The average height was found to be under fourteen hands; and though great care was taken to obtain and preserve pure strains of blood, in the matter of feeding and grooming, gross negligence seemed to be the rule, even in the royal stud. The stables were mere open yards, in which the animals stood, each tethered to a manger. No shelter was provided, but each horse was protected by a heavy rug. They wore no headstalls, being fastened solely with ropes or chains about the fetlocks. No regular exercise was given them, their food was almost exclusively dry barley, and their appearance generally was far different from what Europeans would naturally expect of the finest stable of horses in the “horse peninsula.”

The travellers also enlighten us, on the subject of horses, in other directions. Except in the north, horses were found to be exceedingly rare.

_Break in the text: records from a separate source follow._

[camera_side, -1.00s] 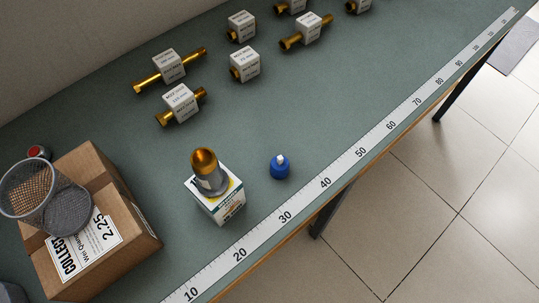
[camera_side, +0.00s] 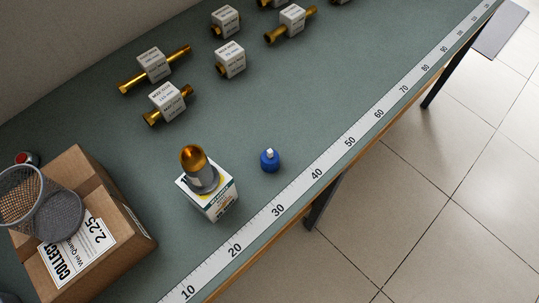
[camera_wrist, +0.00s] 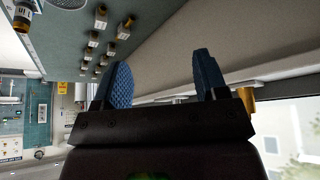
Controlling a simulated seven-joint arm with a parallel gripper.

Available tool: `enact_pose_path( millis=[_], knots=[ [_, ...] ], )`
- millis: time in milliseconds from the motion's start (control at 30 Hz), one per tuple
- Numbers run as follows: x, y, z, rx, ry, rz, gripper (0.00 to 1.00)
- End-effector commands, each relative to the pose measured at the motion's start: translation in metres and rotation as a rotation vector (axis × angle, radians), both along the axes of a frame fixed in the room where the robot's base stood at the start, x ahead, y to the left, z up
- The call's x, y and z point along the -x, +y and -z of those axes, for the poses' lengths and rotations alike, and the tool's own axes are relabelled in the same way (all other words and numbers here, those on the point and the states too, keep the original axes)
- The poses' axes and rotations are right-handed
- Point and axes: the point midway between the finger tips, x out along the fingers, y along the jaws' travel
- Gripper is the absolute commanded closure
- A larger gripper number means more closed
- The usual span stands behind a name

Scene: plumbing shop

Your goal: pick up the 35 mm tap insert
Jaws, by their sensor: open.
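Several brass tap inserts, each with a white printed block around it, lie on the green bench. Near ones in the side view are a long one (camera_side: 154,63), a shorter one (camera_side: 168,98) and a stubby one (camera_side: 231,59). Another long one (camera_side: 292,18) lies further back. The size print is too small for me to tell surely which is the 35 mm one. In the wrist view several inserts (camera_wrist: 125,28) show small at upper left. My gripper (camera_wrist: 163,72) is open, its two blue fingers apart with nothing between them. It is not in the side view.
A brown carton (camera_side: 125,226) with a mesh cup (camera_side: 58,215) stands at left. A white box (camera_side: 211,205) carries a brass-domed part (camera_side: 194,160). A small blue bottle (camera_side: 270,161) stands near the ruler strip (camera_side: 314,175) on the front edge. Mid-bench right of the inserts is clear.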

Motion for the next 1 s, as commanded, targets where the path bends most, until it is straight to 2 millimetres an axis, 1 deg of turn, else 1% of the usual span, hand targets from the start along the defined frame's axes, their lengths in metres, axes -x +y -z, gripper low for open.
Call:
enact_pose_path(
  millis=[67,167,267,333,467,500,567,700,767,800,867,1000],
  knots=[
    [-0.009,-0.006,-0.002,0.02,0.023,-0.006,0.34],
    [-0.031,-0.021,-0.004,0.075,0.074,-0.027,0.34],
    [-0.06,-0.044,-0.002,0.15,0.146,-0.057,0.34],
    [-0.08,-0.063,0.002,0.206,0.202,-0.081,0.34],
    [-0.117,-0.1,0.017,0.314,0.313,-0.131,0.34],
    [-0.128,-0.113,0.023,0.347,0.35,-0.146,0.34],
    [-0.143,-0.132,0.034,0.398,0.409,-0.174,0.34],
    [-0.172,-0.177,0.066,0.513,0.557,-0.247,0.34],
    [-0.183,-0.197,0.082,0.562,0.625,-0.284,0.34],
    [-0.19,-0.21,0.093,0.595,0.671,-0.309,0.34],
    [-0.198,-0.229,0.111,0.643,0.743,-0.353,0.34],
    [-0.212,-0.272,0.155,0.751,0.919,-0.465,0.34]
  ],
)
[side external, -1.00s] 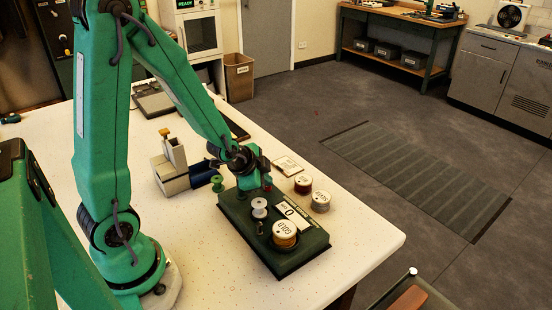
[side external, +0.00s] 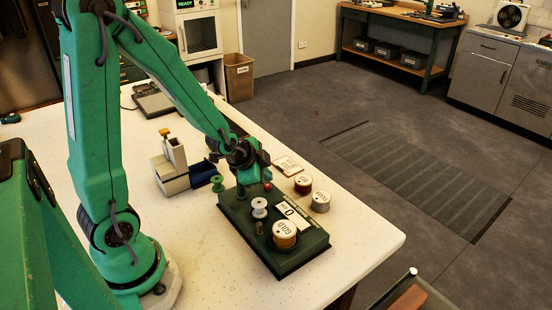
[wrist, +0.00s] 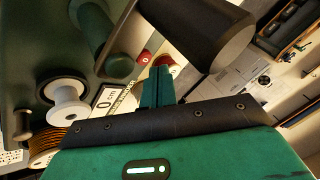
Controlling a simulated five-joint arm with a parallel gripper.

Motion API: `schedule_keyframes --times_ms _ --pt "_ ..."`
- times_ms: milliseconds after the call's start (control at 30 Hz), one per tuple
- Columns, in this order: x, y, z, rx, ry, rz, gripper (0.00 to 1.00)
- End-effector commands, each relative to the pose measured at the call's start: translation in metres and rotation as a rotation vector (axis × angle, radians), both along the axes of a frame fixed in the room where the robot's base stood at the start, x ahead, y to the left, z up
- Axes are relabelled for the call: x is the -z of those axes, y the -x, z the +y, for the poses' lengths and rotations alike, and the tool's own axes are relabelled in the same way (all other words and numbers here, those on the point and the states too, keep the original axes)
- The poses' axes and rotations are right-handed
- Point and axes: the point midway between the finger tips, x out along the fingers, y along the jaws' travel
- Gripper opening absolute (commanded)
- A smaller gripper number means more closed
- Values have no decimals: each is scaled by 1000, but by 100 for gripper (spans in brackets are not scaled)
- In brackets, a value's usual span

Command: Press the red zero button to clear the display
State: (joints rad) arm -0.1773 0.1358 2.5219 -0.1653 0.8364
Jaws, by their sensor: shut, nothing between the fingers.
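The dark green measuring box (side external: 290,262) sits near the table's right edge, with a white display (side external: 291,213) that appears to read 0 cm. The display also shows in the wrist view (wrist: 107,97). The red button (side external: 267,186) is at the box's far end. My gripper (side external: 264,173) is shut and empty, with its fingers close above the button. In the wrist view, red shows just past the green fingertips (wrist: 160,70). I cannot tell whether they touch it.
The front table area is clear.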

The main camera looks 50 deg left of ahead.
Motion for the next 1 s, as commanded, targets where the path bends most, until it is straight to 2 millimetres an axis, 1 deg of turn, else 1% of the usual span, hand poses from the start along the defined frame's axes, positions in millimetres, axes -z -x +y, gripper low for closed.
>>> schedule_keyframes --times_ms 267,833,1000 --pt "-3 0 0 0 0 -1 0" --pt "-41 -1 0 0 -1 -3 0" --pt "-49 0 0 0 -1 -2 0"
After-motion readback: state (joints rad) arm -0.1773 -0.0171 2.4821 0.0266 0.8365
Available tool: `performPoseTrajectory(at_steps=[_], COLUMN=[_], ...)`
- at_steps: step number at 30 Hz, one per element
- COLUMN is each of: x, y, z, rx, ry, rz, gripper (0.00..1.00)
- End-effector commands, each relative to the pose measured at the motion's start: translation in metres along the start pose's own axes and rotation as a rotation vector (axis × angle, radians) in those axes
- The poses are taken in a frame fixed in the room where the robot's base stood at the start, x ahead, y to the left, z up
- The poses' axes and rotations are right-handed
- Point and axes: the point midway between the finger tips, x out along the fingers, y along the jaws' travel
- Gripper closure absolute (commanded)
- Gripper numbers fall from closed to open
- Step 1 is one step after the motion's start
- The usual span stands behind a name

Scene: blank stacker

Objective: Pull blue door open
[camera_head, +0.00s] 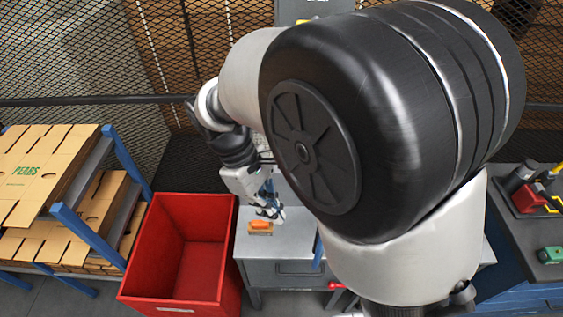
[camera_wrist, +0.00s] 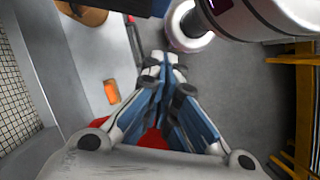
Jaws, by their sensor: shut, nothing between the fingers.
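I cannot clearly make out a blue door in either view. A narrow blue upright piece (camera_head: 318,250) shows beside my arm in the head view, with most of its surroundings hidden by the arm. My gripper (camera_head: 270,212) is low over the grey bench, close to a small orange object (camera_head: 261,227). In the wrist view my gripper (camera_wrist: 164,58) has its fingers together with nothing between them. The orange object (camera_wrist: 111,91) lies to the left of the fingers there, apart from them.
A red bin (camera_head: 218,250) stands left of the grey bench (camera_head: 285,250). Further left is a blue-framed rack (camera_head: 85,232) with cardboard blanks. A blue cabinet (camera_head: 525,302) with tools on top stands at right. Mesh fencing (camera_head: 75,60) closes the back.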

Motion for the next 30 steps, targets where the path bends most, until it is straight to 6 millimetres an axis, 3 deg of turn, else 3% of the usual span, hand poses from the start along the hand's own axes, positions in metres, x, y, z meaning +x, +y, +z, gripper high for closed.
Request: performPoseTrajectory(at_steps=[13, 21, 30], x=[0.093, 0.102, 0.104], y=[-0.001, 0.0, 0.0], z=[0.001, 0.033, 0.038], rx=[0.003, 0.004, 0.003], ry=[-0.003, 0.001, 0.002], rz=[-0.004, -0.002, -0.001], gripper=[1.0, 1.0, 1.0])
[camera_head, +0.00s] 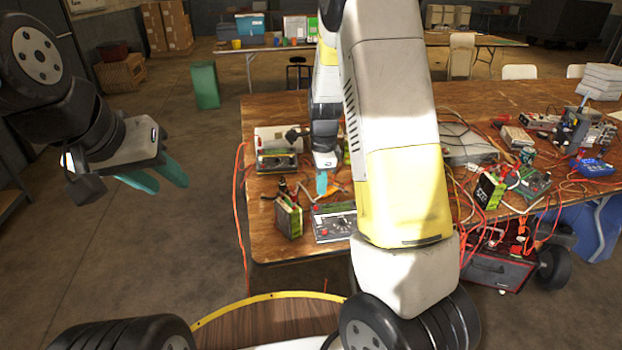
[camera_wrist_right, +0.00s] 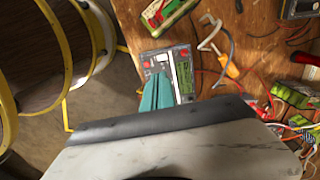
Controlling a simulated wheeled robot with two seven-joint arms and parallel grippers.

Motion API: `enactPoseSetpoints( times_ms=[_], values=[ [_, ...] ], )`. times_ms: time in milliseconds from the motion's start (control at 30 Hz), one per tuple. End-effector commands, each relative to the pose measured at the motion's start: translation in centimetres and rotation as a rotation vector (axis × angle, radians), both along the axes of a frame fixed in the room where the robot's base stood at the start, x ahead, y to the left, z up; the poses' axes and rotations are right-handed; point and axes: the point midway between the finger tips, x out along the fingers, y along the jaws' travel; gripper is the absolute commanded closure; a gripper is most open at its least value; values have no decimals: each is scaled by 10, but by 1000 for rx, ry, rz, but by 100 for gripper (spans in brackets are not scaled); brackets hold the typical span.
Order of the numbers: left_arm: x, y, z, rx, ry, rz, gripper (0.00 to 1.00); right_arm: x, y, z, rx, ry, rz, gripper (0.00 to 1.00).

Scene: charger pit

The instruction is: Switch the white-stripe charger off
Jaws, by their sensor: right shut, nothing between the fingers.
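A charger (camera_head: 335,224) with a pale panel lies near the front edge of the wooden table. In the right wrist view, the charger (camera_wrist_right: 184,77) shows a grey face, red knobs and a green panel. My right gripper (camera_head: 322,184) is shut and empty, fingers pointing down. In the right wrist view, its teal fingertips (camera_wrist_right: 158,76) appear over the charger face and hide part of it; contact cannot be told. My left gripper (camera_head: 157,177) is open and empty, left of the table. Another charger (camera_head: 277,160) lies further back.
A green-and-black battery (camera_head: 289,217) stands beside the near charger. An orange-handled tool (camera_wrist_right: 232,70) and loose cables lie close by. More batteries (camera_head: 490,189) and red cables crowd the table's right side. The floor left of the table is clear around a green bin (camera_head: 205,86).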

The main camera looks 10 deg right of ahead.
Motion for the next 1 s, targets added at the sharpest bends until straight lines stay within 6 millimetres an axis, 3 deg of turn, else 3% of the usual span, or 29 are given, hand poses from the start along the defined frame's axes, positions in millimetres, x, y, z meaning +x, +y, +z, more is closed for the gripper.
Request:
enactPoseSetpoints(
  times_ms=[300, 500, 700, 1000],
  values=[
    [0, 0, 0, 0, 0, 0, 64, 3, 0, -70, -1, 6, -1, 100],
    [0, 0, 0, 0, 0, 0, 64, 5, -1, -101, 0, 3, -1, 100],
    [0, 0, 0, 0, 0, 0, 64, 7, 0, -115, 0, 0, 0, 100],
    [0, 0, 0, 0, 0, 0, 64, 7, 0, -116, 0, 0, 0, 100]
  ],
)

It is possible to travel vast distances without meeting a single horse, or even crossing a horse-track; on the whole journey across the Nefûd, and on to the Euphrates, they scarcely saw a horse, apart from the stables of the rich and great in the cities. The horse is a luxury to be afforded only by people of wealth or position. Journeys and raids and wars are all made on camels; the Sheykhs who have horses, when going to war save them to mount at the moment of actual engagement with the enemy. It was considered a great boast by a Nejd tribe of Bedouins that they could mount one hundred horsemen; while the Muteyr tribe, reputed to be the greatest breeders of thoroughbred stock in Central Arabia, would be expected to muster not more than four hundred mares.

Mohammed-ibn-Rashid recruited his stables by compelling the Sheykhs of tributary tribes to sell him their best animals, an improvement on some of his predecessors, who kept their studs up to the proper mark becoming Arab royalty by making raids against the tribes for the purpose of bringing in celebrated mares, waiving the matter of payment.

In the spring the horses of the Emir’s stables are distributed among the neighboring Bedouins to be pastured on the Nefûd, which at that period affords excellent grazing. Had the visitors seen the herd after a month on the Nefûd, they would likely have carried away a much more favorable impression. During the winter quartering the colts seemed to fare even worse than their dams and sires, from the following:

“Besides the full-grown animals, Ibn Rashid’s yards contain thirty or forty foals and yearlings, beautiful little creatures, but terribly starved and miserable. Foals bred in the desert are poor enough, but those in town have a positively sickly appearance. Tied all day long by the foot, they seem to have quite lost heart, and show none of the playfulness of their age. Their tameness, like that of the ‘fowl and the brute,’ is shocking to see.”

The contrast between the actual treatment of these royal animals and the following Arab recipe for rearing a colt is sufficiently striking:

“During the first month of his life let him be content with his mother’s milk; it will be sufficient for him. Then, during five months, add to this natural supply goats’ milk, as much as he will drink. For six months more give him the milk of camels, and besides a measure of wheat steeped in water for a quarter of an hour and served in a nose-bag. At a year old the colt will have done with milk; he must be fed on wheat and grass, the wheat dry from a nose-bag, the grass green, if there is any.

“At two years old he must work or he will be worthless. Feed him now, like a full-grown horse, on barley; but in summer let him also have gruel daily at mid-day. Make the gruel thus: Take a double-handful of flour and mix it in water well with your hands till the water seems like milk, then strain it, leaving the dregs of the flour, and give what is liquid to the colt to drink.

“Be careful, from the hour he is born, to let him stand in the sun; shade hurts horses; but let him have water in plenty when the day is hot. The colt must now be mounted and taken by his owner everywhere with him, so that he shall see everything and learn courage. He must be kept constantly in exercise, and never remain long at his manger. He should be taken on a journey, for the work will fortify his limbs. At three years old he should be trained to gallop; then, if he be true blood, he will not be left behind. Yalla!”

Lady Blunt thinks this represents a traditional practice of rearing colts in Arabia since the days of the Prophet Mohammet.